WRITTEN PROBLEM:
Check each line of the material below for the string "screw", then report how many lines have it, and nothing else.

Robot task records:

○ ○ ○ ○ ○

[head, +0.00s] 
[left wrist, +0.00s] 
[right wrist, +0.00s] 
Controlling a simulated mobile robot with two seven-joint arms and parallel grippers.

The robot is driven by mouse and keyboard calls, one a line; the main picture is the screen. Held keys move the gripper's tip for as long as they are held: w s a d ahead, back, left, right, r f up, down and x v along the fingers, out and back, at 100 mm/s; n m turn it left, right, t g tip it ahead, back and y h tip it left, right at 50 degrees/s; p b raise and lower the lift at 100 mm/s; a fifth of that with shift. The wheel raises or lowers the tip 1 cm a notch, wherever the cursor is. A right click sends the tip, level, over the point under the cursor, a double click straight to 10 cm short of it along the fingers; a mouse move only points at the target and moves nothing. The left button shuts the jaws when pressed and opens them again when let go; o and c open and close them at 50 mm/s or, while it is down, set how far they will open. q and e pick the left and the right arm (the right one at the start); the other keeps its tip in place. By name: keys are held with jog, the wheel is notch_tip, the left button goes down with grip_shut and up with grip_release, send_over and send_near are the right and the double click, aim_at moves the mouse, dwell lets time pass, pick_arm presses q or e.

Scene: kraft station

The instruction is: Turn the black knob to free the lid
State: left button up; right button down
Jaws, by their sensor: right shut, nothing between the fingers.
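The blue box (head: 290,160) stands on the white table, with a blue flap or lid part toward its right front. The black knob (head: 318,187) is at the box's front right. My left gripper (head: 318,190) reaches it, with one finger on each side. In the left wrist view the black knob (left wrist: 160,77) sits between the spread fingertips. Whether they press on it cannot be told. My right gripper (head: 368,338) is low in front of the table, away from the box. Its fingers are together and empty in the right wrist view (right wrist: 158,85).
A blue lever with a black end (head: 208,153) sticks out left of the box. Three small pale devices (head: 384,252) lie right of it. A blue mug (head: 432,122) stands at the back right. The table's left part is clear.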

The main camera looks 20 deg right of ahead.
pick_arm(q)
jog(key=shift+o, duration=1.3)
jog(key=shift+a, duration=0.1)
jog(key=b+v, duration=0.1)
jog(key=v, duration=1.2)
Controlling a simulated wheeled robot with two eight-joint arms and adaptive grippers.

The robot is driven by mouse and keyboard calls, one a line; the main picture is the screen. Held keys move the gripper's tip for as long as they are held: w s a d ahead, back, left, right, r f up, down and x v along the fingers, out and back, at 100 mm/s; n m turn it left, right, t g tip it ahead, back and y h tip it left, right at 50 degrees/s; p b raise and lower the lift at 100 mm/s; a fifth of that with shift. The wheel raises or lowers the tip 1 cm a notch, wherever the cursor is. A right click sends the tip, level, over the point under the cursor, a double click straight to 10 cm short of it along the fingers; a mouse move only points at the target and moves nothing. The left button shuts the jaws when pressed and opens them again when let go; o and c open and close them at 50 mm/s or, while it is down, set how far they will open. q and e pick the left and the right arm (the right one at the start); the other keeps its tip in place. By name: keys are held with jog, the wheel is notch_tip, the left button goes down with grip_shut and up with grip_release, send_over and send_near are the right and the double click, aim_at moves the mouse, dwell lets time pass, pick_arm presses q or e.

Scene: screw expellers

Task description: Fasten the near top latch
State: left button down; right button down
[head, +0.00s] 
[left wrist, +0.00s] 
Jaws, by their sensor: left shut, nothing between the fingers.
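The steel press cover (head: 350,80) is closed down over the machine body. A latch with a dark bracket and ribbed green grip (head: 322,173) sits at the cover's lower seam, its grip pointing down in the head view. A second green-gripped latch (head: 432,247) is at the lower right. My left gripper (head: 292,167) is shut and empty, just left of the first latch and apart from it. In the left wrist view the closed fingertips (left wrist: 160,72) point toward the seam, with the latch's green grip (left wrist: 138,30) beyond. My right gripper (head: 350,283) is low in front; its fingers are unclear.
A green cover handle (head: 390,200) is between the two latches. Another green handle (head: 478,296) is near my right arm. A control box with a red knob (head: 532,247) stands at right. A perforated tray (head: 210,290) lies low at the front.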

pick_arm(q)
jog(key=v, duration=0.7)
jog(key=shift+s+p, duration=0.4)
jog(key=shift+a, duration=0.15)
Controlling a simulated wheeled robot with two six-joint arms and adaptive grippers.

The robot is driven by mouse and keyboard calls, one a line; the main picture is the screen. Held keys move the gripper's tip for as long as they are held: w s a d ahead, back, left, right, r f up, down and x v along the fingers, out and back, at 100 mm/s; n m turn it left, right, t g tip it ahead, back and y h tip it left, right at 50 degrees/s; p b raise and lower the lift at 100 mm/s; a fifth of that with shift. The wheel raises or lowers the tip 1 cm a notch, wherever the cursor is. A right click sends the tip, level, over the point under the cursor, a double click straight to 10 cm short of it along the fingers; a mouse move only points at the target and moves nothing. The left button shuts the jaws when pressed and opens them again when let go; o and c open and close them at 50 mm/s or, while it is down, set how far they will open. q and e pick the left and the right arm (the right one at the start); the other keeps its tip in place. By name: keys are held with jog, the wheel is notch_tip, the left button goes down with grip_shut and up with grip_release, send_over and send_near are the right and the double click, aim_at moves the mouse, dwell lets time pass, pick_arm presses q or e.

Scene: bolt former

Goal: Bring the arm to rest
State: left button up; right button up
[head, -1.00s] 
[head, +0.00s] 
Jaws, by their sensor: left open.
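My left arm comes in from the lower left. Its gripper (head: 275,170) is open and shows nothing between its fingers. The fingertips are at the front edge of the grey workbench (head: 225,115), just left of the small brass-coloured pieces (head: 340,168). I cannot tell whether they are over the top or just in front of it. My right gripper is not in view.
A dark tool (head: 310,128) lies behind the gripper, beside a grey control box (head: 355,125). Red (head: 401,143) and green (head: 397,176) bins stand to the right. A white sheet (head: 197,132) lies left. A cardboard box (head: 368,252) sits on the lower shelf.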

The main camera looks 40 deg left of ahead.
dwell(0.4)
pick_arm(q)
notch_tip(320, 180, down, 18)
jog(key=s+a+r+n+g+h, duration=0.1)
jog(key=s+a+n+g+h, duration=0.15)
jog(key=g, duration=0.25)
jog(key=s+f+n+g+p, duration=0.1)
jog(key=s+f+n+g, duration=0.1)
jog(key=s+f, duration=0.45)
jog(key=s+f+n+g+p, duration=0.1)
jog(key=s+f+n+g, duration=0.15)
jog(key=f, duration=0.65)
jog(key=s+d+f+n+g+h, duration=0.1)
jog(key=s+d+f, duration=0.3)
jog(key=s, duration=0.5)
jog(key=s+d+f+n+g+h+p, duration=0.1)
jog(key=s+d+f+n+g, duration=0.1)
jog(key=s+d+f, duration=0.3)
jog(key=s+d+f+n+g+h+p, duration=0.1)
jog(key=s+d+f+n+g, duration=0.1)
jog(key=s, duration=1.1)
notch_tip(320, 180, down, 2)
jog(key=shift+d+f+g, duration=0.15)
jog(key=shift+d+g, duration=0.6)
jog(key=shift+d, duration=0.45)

○ ○ ○ ○ ○

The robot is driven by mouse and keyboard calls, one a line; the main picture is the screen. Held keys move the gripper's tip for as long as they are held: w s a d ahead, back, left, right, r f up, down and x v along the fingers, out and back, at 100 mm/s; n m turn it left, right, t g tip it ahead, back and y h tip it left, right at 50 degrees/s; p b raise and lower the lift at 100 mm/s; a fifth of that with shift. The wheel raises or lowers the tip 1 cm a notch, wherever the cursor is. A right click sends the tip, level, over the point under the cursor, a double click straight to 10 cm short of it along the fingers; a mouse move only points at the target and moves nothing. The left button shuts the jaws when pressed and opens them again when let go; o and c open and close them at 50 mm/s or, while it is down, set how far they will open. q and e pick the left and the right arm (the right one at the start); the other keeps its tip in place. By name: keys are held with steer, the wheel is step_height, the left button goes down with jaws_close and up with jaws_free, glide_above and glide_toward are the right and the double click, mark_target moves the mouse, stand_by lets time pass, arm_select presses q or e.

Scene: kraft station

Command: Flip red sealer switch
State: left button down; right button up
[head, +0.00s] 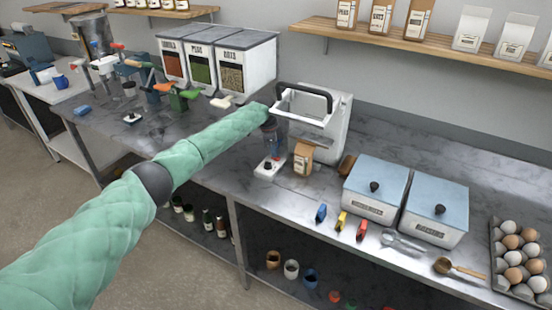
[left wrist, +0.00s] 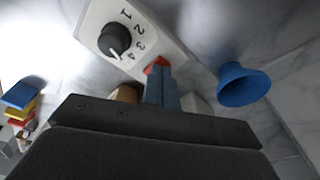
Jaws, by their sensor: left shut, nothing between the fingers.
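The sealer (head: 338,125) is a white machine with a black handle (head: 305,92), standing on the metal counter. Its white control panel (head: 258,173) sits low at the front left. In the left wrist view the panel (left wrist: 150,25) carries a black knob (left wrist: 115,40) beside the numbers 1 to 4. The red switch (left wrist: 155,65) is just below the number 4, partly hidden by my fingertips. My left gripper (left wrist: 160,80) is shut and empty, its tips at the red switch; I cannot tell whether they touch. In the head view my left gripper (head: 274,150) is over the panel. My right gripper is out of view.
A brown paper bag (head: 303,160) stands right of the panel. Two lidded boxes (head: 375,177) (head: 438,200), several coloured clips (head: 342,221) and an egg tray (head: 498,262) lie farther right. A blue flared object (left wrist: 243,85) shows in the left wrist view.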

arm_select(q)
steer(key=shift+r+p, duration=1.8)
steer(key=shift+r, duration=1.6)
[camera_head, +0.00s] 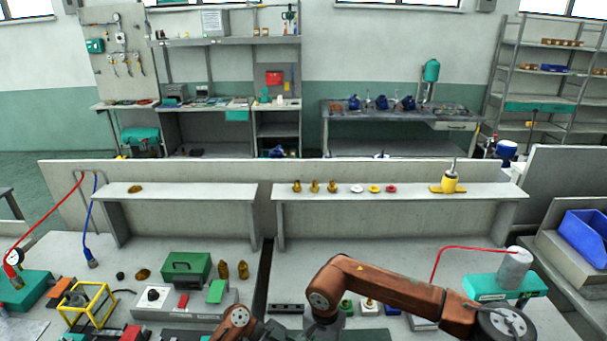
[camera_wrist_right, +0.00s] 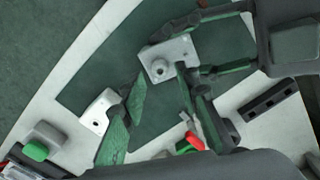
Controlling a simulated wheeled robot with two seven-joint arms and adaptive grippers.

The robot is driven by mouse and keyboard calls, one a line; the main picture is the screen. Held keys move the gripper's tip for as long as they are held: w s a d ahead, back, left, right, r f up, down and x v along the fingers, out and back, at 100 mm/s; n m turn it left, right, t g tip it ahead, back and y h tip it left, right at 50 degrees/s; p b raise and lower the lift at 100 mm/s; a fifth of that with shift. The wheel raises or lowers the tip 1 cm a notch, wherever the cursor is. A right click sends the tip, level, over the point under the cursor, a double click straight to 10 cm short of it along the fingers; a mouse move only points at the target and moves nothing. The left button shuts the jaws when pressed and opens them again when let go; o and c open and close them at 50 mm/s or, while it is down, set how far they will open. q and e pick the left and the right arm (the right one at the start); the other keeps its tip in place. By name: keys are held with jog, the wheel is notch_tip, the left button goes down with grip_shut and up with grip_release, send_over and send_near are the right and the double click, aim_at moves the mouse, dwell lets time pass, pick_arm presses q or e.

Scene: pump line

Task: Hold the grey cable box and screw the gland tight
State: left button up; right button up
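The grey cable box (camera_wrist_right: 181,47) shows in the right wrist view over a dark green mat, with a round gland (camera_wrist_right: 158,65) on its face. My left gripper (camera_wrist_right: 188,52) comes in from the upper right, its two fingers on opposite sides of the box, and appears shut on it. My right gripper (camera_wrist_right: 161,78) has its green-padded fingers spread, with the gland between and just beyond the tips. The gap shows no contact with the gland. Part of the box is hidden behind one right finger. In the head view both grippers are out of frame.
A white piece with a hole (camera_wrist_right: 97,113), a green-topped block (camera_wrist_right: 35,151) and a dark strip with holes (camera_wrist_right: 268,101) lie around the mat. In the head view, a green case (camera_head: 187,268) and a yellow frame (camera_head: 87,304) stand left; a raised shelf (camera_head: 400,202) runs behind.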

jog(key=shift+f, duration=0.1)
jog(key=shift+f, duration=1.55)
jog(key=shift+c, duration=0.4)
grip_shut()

○ ○ ○ ○ ○

CORRECT RESULT:
2